Sunday, December 19, 2010

Caution: Still Living Writer

A million and one years ago on Long Island, I was a co- editor (they needed a dyke presence), wrote a column called Caution: Living Writer (under a pseudonym) and one called Press RE-Views, (to give our perspective on what was passing for mainstream news) for the nascent gay and lesbian press. These various publications were the outgrowth of the radical self identifying of the "Gay Liberation Movement" of the 70's and 80'. It was exciting and frankly more necessary than most people realized when the AIDS Crisis hit.

Recently someone asked me to a contribute to a column called To Be A Blessing in Community, The Monthly News Journal of the Capital District Gay and Lesbian Community Council. People from various congregations of faith contribute to this column. The column below ran in the Dec/Jan edition.

In some way, I feel like I've just passed myself the baton...again.

TO BE A BLESSING…Two Rallies Move the Spirit
By Shelley Glick

I stopped regularly demonstrating and marching about 15 years and two kids ago. I was however profoundly moved by two recent rallies initiated by the current face of the LGBTQ movement and community. On the evening of the first, “Wear Purple Day,” the Capital District Gay and Lesbian Community Council invited people to the park to memorialize and respond to recent gay youth suicides. The following week Queer Rising, called for a rally dedicated to ending anti-LGBTQ violence and anti-Muslim discrimination after Aiden Webster, a gay man was beaten by Jamil Karmina, a Muslim man. I am so grateful to both these groups for these events. They were for me a blessing, healing and recognition of a shifting and evolved paradigm for change both personally and politically.

Some 30 years ago I gave a workshop on Long Island called “Spirit and the Gay and Lesbian People” to the Gay and Lesbian Organization at SUNY Stony Brook. My point centered on the belief that gayness and lesbianism was not a choice, but the nature of our spirit, which of course seemed to me at the time to have absolutely nothing to do with any type of G-d consciousness.

The workshop itself was a disaster. The word spirit appeared to most of my audience to be wholly and holy the property of organized religious institutions and simply could not be seen as existing in any other context. Back then I didn’t have the language or the wisdom to talk about it terms of the deep spiritual need of lesbians and gays to live a life of authenticity in connection to who we are. All I could do was use the word spirit to define this animated conviction. So the workshop flopped, but I think it was the first of many steps in my exploration of spiritual consciousness.

I have spent much of my adult life engaged in trying to make the world a better place, shaped mostly by the Gay Liberation and Feminist movements of the 70’s and beyond. I marched, wrote, read and confronted and tried to evolve and express a moral conscience true and consistent with recognition of one’s wholeness and being. It was a loud, exciting and challenging time and sometimes so extremely dark and painful.

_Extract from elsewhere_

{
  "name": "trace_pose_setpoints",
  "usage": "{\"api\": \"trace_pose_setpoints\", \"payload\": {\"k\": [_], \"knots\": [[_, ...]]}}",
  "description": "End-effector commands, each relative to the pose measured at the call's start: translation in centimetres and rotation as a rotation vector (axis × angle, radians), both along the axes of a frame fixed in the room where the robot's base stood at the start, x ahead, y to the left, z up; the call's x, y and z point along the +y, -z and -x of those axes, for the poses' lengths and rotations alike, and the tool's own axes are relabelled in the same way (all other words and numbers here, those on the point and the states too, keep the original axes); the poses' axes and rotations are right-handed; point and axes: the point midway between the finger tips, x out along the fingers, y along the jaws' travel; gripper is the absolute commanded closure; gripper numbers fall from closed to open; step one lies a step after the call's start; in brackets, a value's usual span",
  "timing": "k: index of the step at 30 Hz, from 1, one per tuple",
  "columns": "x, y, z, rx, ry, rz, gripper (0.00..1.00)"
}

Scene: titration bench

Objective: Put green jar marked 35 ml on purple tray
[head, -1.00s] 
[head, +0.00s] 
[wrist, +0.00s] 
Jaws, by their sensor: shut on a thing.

Entering Washington Park to honor the pain and loss of the kids who killed themselves as a result of being subjected to torturous bullying and humiliation, I remembered how so not new this truth was to our community and carried it’s sadness in my bones. But what was new enough was the media and societal attention to this horror. I saw this event not only offering support to those still targeted, but also making evident to the “outside” world what has been really happening to gay youth and kids simply perceived as different for a long time.

But this time I was walking in not just as gay activist but also as a mother and I found myself carrying the grief of a parent for a child. My perspective on the world was bigger and more inclusive. This time I found myself more sad than angry and still just as willing to express both. As I walked into the rally my eyes opened to gay, straight, young, old, families, singles, young school children, college kids, many colors, many religions, acknowledging the painful loss and demanding change. To actually see the diversity, visibility and inclusiveness of this moonlit community was such a blessing to this old soldier. I hold such gratitude for all who were there. What did we all want? Safe schools, safe space for kids to be unafraid to be who they are, to be authentic, to be real. Gay, straight or just different - it didn’t matter. Safe Schools. The change we can all live with. Put that on your bumper!

The following week I find myself in Townsend Park listening to a bullhorn call two communities to tolerance. What could have been an angry and reactive action to a violent act, thus furthering increased splitting and wounding, was instead a compassionate, thoughtful and proactive response. People of communities so often bruised by bigotry and violence simply ask of each other to respect each other and honor differences. How simple. How golden. I used to think that tolerance was a cop out. I don’t any more. I think it may be a real first step in healing. I have never heard a bullhorn used so sweetly, which I guess, is a great metaphor for our own capability to behold opposites and difference and still exist as we are.

So what’s the big deal here? It’s really all about the journey called life and life is a spiritual journey. It’s a journey we take to heal our wounds, live as authentically as we can and be fully who we really are. There is no difference between what we think is our personal life and our spiritual life. It’s all the same. And sometimes you get lucky and notice in the middle of the ups or the downs or at an event or two that you and the person next to you are indeed a blessing.

Shelley Glick is an IKH Nondual Healer and Workshop Leader. She also designs bumper stickers and is a congregant of Berith Sholom in Troy.